• [TO DO] All of the lines below are to be transcribed faithfully, with pictures excluded from the copy.
═════ MATERIAL ═════
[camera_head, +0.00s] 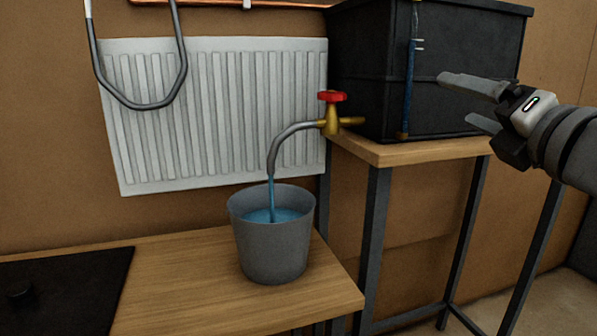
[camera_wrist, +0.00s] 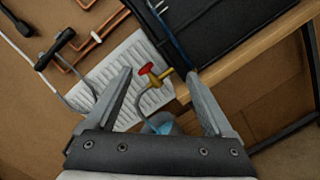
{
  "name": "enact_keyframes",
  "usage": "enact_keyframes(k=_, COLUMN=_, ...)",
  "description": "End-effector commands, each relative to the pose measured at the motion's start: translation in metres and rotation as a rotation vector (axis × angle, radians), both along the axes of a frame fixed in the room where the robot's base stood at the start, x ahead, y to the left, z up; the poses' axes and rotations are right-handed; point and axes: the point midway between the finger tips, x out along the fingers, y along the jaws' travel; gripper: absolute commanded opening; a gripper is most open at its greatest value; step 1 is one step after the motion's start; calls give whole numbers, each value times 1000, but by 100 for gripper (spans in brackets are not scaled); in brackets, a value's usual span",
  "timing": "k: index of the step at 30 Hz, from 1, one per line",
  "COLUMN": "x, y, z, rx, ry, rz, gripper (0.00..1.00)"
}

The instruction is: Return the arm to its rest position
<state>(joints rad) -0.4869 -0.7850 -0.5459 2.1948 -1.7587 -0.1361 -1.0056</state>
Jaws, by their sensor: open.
═════
• [RESPONSE TO THE EXERCISE]
[camera_head, +0.00s] 
[camera_wrist, +0.00s] 
{
  "name": "enact_keyframes",
  "usage": "enact_keyframes(k=_, COLUMN=_, ...)",
  "description": "End-effector commands, each relative to the pose measured at the motion's start: translation in metres and rotation as a rotation vector (axis × angle, radians), both along the axes of a frame fixed in the room where the robot's base stood at the start, x ahead, y to the left, z up; the poses' axes and rotations are right-handed; point and axes: the point midway between the finger tips, x out along the fingers, y along the jaws' travel; gripper: absolute commanded opening; a gripper is most open at its greatest value; step 1 is one step after the motion's start; calls give whole numbers, each value times 1000, but by 100 for gripper (spans in brackets are not scaled); in brackets, a value's usual span",
  "timing": "k: index of the step at 30 Hz, from 1, one per line",
  "COLUMN": "x, y, z, rx, ry, rz, gripper (0.00..1.00)"
}

The instruction is: Return the arm to its rest position
<state>(joints rad) -0.4869 -0.7850 -0.5459 2.1948 -1.7587 -0.1361 -1.0056</state>
Jaws, by their sensor: open.

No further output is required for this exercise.